Città di Castello, Fermo y Perugia, las ciudades de los señores apresados, se rindieron enseguida a Borgia, quien pocos días después emprendió el camino hacia Roma barruntando planes de futuro cada vez más grandiosos. «Lo que ha pasado hasta ahora no es nada comparado con lo que se planea para el futuro», confesó Alejandro VI al embajador veneciano Giustinian. Empezaba a vislumbrarse el verdadero objetivo de César, la incorporación del trono de San Pedro al patrimonio de los Borgia. Para ello, el duque necesitaba garantizarse aliados en Roma, pues el papa Borgia estaba enfermo y podía morir de un momento a otro.
LA FORTUNA LE DA LA ESPALDA
«Borgia se deja llevar por la confianza imprudente que tiene en sí mismo, hasta el punto de creer que las promesas de otros son más fiables que las suyas propias»
César lo tenía todo preparado, o eso creía. Lo que no pudo prever es que a la muerte de Alejandro VI, el 18 agosto de 1503, él también estaría postrado en cama, aquejado de los mismos dolores que habían llevado a su padre a la tumba.
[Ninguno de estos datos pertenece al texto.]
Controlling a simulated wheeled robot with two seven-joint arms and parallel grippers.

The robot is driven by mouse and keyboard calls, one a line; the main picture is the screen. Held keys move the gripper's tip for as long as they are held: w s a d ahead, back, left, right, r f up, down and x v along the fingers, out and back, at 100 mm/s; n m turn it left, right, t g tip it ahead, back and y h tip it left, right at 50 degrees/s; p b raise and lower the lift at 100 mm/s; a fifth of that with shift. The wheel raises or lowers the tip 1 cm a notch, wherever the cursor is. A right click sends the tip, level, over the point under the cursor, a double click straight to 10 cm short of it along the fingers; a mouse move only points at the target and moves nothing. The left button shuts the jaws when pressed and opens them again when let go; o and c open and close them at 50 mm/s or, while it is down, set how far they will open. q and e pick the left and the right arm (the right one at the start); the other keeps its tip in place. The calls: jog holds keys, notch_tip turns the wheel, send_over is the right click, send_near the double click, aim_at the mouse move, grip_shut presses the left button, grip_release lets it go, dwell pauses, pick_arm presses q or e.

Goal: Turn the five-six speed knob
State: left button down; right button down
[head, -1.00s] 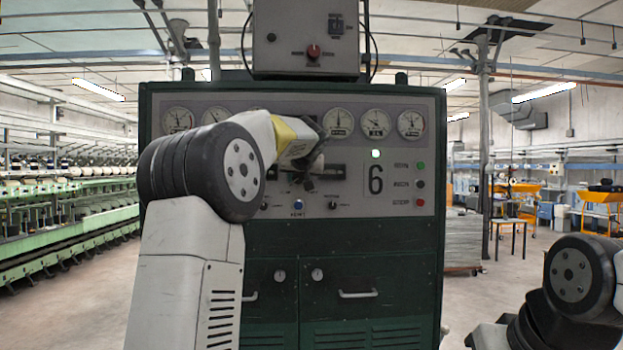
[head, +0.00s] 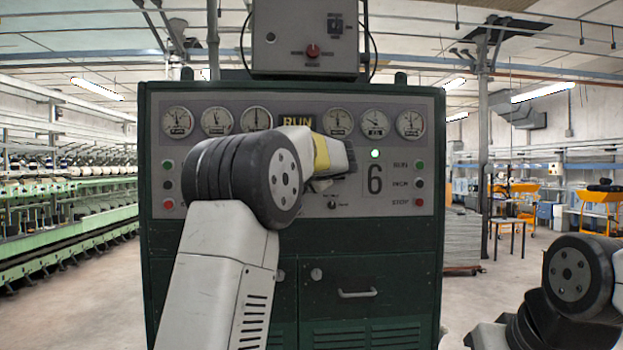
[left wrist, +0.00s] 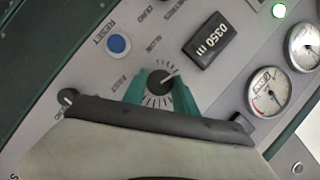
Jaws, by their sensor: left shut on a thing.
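The speed knob (left wrist: 160,82) is a black round knob with a white pointer line, inside a ring of tick marks with the words SLOW and FAST, in the left wrist view. My left gripper (left wrist: 160,92) has its two teal fingers on either side of the knob and is shut on it. In the head view my left arm (head: 245,180) covers this part of the grey control panel (head: 400,100), so the knob is hidden there. My right arm (head: 580,280) shows at the lower right; its gripper is out of view.
In the left wrist view a blue RESET button (left wrist: 119,43), a counter (left wrist: 210,40) and another small knob (left wrist: 68,97) are close around. The panel also has several gauges (head: 178,121) and START/STOP-side buttons (head: 420,183). A grey box (head: 306,35) stands above.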

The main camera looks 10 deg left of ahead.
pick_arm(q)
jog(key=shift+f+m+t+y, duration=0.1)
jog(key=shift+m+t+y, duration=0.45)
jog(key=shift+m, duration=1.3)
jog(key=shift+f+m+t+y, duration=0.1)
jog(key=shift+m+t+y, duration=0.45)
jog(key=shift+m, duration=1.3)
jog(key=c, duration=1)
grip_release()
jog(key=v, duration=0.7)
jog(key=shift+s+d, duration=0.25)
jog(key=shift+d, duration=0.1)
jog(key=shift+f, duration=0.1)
Sus enemigos aprovecharon la situación para atacarlo y en unos días, de su ducado romañés, tan sólo conservaba Cesena, Faenza e Imola. Agotado y desorientado, César respaldó el nombramiento de Giuliano della Rovere como papa Julio II a cambio de la promesa de mantener el mando de las fuerzas papales y sus posesiones en la Romaña.
Fue un error fatal, y Maquiavelo se dio cuenta enseguida: «Borgia se deja llevar por la confianza imprudente que tiene en sí mismo, hasta el punto de creer que las promesas de otros son más fiables que las suyas propias». En efecto, Julio II no tardó en despojarlo de la Romaña y ordenar su detención. César consiguió huir a Nápoles y luego a Navarra, pero el ansiado proyecto de un reino para los Borgia había fracasado. La buena fortuna había abandonado a César Borgia definitivamente.